__What needs to be done__
Using the material below, copy every line where "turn" appears.

__Stored records__
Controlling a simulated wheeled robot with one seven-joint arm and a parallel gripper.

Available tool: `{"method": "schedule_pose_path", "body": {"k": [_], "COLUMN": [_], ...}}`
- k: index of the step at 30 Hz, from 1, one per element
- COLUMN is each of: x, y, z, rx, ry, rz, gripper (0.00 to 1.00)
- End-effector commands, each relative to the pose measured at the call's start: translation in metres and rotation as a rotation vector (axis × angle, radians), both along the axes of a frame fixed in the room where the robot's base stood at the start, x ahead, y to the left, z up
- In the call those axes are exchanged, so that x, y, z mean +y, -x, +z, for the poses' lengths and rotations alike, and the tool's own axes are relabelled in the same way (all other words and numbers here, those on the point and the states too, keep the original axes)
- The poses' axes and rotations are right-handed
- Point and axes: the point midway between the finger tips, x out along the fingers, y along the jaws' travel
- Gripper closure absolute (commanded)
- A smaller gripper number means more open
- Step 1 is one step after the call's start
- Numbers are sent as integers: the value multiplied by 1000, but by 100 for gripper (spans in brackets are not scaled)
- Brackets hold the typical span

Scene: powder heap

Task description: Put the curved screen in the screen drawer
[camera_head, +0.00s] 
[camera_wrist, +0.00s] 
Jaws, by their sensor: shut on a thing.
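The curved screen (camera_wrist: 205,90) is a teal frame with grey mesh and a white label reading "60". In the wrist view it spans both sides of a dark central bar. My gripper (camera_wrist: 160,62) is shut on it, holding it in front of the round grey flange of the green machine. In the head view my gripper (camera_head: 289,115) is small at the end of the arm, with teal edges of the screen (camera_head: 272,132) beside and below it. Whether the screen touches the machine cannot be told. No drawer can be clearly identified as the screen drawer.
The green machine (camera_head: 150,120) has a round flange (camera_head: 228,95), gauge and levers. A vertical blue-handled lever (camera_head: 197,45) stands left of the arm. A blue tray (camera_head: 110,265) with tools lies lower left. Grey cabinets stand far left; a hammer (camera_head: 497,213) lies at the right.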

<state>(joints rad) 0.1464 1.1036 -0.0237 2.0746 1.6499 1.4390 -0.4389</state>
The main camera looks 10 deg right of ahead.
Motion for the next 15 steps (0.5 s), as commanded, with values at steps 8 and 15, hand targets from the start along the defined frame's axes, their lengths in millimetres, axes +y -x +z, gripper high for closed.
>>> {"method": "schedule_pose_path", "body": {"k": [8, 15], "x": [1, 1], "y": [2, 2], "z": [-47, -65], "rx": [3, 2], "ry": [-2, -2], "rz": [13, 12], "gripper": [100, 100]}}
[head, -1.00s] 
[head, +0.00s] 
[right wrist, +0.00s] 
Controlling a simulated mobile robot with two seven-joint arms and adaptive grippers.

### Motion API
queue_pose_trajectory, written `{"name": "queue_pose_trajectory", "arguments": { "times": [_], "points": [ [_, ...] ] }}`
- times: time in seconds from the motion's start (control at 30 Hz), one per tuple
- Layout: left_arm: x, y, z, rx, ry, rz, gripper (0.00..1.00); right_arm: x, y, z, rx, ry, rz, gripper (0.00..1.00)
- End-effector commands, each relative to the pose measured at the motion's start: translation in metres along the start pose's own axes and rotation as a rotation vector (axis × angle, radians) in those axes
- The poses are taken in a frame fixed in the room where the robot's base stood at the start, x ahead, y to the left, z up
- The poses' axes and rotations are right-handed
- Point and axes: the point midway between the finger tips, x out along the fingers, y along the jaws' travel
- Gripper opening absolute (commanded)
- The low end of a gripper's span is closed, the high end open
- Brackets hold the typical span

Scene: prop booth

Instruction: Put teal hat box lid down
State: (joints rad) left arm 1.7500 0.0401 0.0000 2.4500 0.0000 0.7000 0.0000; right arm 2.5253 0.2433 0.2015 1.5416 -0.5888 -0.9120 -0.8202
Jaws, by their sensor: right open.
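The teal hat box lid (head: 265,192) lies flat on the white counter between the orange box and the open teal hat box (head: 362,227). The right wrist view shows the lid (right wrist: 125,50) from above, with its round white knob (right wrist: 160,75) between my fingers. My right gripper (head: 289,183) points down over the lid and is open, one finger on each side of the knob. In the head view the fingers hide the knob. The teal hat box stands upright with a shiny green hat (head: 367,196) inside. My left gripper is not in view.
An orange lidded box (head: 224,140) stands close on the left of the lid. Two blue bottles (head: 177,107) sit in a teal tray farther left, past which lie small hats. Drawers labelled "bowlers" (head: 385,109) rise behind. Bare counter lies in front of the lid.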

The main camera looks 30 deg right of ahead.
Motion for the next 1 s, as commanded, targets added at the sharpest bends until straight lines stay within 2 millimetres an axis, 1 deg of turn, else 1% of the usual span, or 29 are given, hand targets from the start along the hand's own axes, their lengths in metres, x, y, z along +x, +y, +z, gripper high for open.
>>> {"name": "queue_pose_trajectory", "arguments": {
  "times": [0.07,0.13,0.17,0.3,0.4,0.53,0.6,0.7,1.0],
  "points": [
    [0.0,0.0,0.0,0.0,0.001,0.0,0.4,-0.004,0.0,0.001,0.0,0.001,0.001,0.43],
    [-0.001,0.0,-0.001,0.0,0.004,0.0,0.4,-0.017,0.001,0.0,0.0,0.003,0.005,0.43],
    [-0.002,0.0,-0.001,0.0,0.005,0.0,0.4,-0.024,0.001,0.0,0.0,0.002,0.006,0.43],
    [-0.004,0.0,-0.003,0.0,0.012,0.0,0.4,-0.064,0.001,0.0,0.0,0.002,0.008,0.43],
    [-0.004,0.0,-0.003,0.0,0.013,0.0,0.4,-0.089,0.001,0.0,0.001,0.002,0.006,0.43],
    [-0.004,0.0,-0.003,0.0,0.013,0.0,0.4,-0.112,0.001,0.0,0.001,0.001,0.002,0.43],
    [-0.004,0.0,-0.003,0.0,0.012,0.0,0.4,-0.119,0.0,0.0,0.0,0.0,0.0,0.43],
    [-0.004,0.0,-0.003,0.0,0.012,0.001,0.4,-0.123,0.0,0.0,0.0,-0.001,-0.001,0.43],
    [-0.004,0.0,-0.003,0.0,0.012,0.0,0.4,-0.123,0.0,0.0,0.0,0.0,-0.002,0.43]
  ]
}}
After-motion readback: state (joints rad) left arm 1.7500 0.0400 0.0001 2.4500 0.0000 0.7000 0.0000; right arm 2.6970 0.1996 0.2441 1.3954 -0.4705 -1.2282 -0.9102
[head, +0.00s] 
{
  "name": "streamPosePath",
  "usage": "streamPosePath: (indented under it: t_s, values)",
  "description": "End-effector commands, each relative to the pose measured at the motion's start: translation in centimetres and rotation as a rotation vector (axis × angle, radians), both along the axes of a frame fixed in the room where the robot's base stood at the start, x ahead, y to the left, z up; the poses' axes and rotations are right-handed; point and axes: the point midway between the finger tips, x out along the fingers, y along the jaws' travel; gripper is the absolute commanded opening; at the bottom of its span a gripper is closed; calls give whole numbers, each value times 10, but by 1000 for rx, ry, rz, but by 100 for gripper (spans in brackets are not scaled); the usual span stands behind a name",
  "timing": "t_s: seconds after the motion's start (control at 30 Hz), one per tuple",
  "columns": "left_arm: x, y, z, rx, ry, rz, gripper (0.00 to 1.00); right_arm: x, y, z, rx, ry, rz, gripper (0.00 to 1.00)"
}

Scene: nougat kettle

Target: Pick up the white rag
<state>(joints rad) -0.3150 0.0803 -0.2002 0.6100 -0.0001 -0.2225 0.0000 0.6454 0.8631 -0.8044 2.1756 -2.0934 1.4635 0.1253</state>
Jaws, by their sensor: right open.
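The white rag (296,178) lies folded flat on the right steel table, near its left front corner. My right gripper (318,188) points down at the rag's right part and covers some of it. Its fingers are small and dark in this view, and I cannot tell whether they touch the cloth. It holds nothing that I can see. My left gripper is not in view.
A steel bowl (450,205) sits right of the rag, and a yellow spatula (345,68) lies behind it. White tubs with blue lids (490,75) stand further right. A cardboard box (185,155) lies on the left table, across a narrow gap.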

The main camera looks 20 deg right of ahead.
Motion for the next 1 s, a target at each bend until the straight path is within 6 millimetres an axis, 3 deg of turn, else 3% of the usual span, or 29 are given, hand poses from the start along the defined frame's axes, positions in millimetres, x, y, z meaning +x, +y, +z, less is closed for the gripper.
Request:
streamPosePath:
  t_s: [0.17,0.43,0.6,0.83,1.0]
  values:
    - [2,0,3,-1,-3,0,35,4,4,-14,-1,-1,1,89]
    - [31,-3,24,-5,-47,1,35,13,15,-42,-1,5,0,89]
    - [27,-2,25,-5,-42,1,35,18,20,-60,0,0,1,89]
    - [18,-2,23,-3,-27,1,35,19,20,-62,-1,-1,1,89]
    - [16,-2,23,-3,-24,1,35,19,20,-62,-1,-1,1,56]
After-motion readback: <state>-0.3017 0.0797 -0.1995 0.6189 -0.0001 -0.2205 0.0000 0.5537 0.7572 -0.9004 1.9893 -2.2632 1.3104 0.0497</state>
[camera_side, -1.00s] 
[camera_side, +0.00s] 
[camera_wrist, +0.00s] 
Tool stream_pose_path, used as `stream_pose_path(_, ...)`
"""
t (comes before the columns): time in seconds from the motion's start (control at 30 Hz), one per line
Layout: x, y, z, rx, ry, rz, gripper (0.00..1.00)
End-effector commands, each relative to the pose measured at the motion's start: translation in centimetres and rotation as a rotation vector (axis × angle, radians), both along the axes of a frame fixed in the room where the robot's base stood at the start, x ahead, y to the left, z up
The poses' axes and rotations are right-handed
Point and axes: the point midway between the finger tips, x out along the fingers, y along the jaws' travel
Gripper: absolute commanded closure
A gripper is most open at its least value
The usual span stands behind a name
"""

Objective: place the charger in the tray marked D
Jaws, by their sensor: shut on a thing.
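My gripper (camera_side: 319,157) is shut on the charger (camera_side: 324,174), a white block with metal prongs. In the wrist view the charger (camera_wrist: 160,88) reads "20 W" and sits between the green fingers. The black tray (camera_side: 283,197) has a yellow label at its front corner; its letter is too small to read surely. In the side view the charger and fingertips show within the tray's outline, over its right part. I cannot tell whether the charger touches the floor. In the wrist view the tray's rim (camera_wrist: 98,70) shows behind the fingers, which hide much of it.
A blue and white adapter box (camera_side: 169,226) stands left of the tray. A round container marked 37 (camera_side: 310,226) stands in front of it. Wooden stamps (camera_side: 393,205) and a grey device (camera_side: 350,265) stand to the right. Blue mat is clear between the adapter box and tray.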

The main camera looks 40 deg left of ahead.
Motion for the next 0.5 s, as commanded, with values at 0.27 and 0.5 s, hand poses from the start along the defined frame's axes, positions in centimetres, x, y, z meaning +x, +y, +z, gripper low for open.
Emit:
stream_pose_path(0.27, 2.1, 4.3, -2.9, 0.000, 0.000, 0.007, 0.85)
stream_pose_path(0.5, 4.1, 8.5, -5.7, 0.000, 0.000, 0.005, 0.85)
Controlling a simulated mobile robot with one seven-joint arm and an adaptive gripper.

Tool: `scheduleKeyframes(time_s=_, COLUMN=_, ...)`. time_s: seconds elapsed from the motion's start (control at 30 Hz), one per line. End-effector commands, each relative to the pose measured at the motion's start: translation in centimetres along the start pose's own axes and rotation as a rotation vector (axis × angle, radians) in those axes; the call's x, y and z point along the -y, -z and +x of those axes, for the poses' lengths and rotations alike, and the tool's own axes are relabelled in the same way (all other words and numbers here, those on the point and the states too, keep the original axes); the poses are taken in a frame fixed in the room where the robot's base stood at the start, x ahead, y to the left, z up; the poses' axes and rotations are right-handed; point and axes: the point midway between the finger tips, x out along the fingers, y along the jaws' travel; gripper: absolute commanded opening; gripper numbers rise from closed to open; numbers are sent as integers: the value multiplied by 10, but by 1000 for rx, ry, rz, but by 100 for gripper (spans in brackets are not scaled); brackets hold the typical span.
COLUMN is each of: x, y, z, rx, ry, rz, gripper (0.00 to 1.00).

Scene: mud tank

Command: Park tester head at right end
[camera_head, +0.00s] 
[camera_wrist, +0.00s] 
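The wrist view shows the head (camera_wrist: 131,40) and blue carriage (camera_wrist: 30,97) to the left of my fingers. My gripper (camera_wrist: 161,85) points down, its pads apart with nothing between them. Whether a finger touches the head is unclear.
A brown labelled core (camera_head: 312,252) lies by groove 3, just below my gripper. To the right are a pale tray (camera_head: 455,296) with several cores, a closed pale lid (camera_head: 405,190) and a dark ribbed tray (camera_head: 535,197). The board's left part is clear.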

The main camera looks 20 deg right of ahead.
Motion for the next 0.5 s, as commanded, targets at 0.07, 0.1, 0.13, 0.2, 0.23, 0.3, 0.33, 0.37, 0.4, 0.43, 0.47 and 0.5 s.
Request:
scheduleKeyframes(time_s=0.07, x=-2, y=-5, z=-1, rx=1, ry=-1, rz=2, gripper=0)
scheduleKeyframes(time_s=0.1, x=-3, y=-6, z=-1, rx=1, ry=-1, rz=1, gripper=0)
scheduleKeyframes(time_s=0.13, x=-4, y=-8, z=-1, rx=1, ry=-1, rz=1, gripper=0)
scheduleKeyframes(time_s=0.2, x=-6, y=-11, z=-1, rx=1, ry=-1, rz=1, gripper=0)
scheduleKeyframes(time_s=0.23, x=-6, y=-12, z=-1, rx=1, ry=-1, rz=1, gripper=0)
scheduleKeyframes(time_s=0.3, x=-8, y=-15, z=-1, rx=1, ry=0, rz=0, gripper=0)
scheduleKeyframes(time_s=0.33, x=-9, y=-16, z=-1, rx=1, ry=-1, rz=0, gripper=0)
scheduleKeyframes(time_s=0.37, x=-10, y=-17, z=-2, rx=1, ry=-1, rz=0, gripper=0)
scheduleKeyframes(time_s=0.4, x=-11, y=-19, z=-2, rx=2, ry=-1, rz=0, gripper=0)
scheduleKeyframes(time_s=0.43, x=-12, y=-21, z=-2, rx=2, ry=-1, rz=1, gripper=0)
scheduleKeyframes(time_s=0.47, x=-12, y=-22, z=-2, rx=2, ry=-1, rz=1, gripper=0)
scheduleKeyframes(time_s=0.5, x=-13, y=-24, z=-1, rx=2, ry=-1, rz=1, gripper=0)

__Exercise response__
Motion for the next 1 s, as commanded, targets added at the sharpest bends until straight lines stay within 2 millimetres an axis, 1 deg of turn, else 1% of the usual span, or 29 are given, hand targets from the start along the hand's own axes, their lengths in metres, x, y, z along +x, +y, +z, gripper high for open.
Motion for the next 1 s, a target at each bend until the straight path is within 6 millimetres an axis, 3 deg of turn, else 3% of the usual span, or 29 are given, hand poses from the start along the defined frame's axes, positions in millimetres, x, y, z meaning +x, +y, +z, less is closed for the gripper.

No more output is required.